John Mayer knows that he is perceived by the World at Large to be a total D-bag.  Probably because he is a total D-bag.  But he apologizes for it.  Then he does something else offensive.  Then he apologizes.  And so on and so on.  All the while that he’s talking about all of the women he’s been with and divulging intimate details of his escapades, new women keep running to him like he’s the last Madonna t-shirt at a Pride parade.

Deep As A Teaspoon.

Deep As A Teaspoon.

Most recently, he made remarks that were seen as racist not because John Mayer dislikes black people, but because he’s an idiot who never thinks before he speaks.  He’s recorded with Common and Kanye West.  Common is a strong, political black man who wouldn’t work with a racist.  Kanye West probably had a “Who’s The Biggest D-Bag?” contest with Mayer via Twitter, even as they sat in a studio together.  And it was ALL DONE IN CAPITAL LETTERS.  But then he makes remarks about a ‘Benetton heart and a David Duke”, um, other part of his body, and he’s ticked off an entire community.  Again, not because he thinks like David Duke or has anything against any other races, but because he has a complete inability to filter his thoughts.  That remark would have been funny if he told it to a few friends while they sat in a haze, strumming their guitars.  It is not so funny when you say it to a reporter for Playboy magazine. 

And the chicks still come a-runnin’.  He’s dated Jennifer Love Hewitt, Minka Kelly, Cameron Diaz, and a string of other starlets before hitting the Big Two:  Jessica Simpson and Jennifer Aniston.  We almost wanted John and Jen to stay together, for the rumors of an engagement ring to be true, for them to have beautiful babies.  But, alas, she is a grown-up, and he still believes that, at 32-years-old, he has license to go through women like Kleenex.  The things he said about Jessica Simpson were just TMI.  Even the interviewer from Playboy was a bit taken aback by his candor about their, um, chemistry, when Mayer referred to the singer as “sexual napalm” (Did anyone besides me think of Coming to America and ‘Randy Watson and Sexual Chocolate’?).  Papa Joe must’ve had a meltdown over that.  At least Mayer managed to be as respectful as he can be when referring to Aniston. 

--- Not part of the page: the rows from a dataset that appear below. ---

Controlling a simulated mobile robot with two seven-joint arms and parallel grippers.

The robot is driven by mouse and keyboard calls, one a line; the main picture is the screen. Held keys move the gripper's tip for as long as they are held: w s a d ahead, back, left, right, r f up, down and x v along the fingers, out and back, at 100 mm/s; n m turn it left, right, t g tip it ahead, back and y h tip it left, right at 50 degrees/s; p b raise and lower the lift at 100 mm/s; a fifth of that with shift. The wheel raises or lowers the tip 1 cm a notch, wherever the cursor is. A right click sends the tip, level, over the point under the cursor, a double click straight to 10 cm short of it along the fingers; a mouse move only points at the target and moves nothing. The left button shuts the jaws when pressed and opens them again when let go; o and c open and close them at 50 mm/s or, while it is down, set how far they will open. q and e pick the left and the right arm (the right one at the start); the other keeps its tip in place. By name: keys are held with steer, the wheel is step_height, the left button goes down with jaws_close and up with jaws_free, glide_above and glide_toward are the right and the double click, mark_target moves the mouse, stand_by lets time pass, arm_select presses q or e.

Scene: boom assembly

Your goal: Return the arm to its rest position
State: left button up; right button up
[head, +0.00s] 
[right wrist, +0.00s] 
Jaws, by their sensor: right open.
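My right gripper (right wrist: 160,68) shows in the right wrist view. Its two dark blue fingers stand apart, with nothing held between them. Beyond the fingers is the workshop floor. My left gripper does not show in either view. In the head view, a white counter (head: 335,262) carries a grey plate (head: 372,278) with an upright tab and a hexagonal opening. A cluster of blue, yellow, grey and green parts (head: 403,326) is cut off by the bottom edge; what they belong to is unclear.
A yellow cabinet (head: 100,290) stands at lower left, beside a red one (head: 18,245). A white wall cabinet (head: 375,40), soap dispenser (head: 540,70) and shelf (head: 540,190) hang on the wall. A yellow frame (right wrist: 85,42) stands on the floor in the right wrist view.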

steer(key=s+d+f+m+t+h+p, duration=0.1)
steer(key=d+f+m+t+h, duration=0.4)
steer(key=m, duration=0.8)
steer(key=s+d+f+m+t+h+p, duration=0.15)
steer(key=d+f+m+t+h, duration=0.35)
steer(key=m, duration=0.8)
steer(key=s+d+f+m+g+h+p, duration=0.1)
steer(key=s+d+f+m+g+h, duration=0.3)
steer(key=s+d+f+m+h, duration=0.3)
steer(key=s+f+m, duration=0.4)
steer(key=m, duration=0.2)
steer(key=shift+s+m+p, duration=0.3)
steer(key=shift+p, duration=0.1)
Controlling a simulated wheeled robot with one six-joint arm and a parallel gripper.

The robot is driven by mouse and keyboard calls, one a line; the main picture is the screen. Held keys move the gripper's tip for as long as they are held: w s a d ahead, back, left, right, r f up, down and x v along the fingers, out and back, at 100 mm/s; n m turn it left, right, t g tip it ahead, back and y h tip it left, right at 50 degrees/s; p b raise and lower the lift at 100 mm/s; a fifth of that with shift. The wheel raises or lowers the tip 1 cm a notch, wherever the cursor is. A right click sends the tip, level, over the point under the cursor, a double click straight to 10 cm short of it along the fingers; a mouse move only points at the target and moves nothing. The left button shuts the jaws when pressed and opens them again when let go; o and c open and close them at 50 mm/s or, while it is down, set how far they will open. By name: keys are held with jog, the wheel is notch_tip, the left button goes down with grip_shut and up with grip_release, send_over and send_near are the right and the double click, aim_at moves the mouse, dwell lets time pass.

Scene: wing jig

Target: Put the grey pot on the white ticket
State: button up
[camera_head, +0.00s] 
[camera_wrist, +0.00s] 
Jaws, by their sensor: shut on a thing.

To further his jackassery, Mayer states that he is bored with bagging lots of women.  He prefers to be, ahem, by himself these days.  It’s too easy for him to get girls now.  And why is that, anyway?  Okay, so he’s tall, and women like that.  He has a good head of hair, and that’s nice.  He’s okay-looking, although he could clearly use a little less self-play and a little more sleep.  And his singing, well, let’s just say that Justin Timberlake’s imitation of John Mayer was wet-your-pants funny.  And he’s a total d-bag, and admits it.  So why all the panty-dropping?  Ask the nearest 18-year-old girl.  “If I have a conversation with a really hot girl that lasts all night,” Mayer told Playboy, “And she says, ‘Wow, I had no idea I was going to like you this much’”, that is better than sex to him.  He should probably keep looking for the panty-droppers, ‘cuz charming, he ain’t.

While trying to look contemplative and self-deprecating, he says that he has to let himself out of the figurative prison he feels that fame has put him in.  “In 2010,” he says, “My goal is to get more mentions in US Weekly than ever”.  In the same article, he probably put on his wisest expression as he said, “I’m old enough now to know that I need to change”.

That’s our Johnny.  He makes no sense, and when he does, he offends people.  Yet the trail of discarded women behind him grows ever longer.  On behalf of my gender, I’d like to say, “Why?”